:: Prompt ::
Copy every line of the data that contains the string "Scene".

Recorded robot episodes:
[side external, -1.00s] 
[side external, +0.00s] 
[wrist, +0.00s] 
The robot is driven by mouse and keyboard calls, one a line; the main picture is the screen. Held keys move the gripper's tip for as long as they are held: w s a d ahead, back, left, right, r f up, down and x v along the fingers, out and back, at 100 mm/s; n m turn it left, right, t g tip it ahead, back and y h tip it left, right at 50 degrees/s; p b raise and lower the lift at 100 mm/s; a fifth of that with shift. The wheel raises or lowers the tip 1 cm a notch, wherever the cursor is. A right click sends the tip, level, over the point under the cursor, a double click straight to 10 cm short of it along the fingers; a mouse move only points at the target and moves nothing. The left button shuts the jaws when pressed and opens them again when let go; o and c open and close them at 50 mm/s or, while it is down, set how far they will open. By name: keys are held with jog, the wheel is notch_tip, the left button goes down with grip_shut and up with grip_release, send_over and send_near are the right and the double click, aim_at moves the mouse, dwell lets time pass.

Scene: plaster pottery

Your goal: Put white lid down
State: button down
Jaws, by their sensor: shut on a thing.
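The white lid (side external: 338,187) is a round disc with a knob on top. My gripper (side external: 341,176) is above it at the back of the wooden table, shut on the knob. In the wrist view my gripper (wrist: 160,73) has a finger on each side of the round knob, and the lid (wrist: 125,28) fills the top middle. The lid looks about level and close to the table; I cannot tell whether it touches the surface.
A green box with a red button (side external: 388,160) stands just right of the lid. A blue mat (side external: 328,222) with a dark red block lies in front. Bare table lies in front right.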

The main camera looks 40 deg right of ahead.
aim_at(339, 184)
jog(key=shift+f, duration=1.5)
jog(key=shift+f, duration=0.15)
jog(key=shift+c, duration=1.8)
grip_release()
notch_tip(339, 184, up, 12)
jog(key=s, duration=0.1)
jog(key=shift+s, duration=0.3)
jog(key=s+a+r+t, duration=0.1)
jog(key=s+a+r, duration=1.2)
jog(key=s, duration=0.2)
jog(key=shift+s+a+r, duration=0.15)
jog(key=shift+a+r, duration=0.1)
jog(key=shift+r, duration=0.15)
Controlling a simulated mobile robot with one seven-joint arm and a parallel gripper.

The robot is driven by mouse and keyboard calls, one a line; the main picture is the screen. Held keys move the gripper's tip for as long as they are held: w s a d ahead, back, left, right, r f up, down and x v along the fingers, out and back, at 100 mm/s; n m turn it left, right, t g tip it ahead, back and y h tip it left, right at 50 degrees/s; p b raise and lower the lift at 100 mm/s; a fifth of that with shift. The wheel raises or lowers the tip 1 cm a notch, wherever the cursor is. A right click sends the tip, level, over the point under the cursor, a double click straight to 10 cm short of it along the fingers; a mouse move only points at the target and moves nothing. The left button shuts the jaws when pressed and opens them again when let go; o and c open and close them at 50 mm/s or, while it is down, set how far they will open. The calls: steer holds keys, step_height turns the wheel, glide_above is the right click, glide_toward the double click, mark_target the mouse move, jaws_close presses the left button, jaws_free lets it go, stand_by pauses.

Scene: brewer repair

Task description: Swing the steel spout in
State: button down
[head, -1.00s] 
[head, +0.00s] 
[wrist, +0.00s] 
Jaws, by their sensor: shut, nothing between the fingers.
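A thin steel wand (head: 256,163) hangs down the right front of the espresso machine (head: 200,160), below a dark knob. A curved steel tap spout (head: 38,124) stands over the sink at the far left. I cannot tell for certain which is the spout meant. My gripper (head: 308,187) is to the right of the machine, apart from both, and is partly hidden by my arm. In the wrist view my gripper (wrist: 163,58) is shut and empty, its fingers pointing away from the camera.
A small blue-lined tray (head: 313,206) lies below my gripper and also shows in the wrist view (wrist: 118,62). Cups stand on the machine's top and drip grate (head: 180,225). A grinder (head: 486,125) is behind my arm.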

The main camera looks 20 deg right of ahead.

:: Response ::
Scene: plaster pottery
Scene: brewer repair

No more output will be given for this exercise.